Sehingga terhadap pertanyaan: “apakah Mahkamah Konstitusi RI berwenang mengadili dan memutus constitutional complainti atau tidaknya” bukanlah lagi pertanyaan yang relevan.
Yang paling rasional adalah bagaimana kita mampu memberi argumentasi adanya urgensi dibalik permohonan untuk dituntaskan oleh “kekuatan” konstitusi sekaligus meyakinkan Majelis Hakim Konstitusi untuk tergerak memiliki “rasa memiliki” terhadap isu hukum yang diangkat dan dipaparkan sebagai suatu hal yang bersifat laten sehingga butuh penanganan atau setidaknya “uluran tangan” para Hakim Konstitusi.
Ketika SHIETRA & PARTNERS mencoba menelaah risalah sidang MK RI atas perkara uji materil diatas, tampak passion dalam diri para Hakim MK terhadap isu hukum yang diajukan Pemohon secara lugas dan gamblang. Bahkan dalam sidang perdana uji materil perkara tersebut, tampak seakan masing-masing Hakim Konstitusi telah membuat suatu kesimpulan, karena isu hukum yang disuguhkan telah diolah secara matang oleh Para Pemohon yang tanpa terkesan “cengeng” telah berhasil mengomunikasikan kegundahan hati Pemohon yang dapat dirasakan oleh para Hakim Konstitusi.
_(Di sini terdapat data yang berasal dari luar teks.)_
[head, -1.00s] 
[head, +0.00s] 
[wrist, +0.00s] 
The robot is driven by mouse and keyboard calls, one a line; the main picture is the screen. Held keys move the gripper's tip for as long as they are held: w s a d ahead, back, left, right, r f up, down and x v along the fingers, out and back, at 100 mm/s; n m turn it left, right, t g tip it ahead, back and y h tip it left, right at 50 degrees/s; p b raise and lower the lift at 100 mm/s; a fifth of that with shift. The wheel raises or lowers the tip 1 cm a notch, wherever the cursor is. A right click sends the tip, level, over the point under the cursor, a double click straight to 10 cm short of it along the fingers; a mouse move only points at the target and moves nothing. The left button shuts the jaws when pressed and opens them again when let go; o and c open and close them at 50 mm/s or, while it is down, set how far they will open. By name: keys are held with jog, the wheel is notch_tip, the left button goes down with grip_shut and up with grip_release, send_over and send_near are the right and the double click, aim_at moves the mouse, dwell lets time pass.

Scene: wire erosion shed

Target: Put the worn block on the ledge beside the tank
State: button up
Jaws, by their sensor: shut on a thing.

Ketika pembentuk undang-undang gagal untuk membentuk regulasi yang setidaknya mendekati ideal sehingga timbul kegaduhan dalam aplikasinya, terlebih ketika motif pembentuk undang-undang tidak jelas atau patut diragukan, Hakim Konstitusi akan merasa terpanggil untuk mengambil peran pembentukan hukum nasional. Karena jika bukan MK RI, kepada siapa lagi para warga negara akan mengajukan “komplain konstitusional” ini?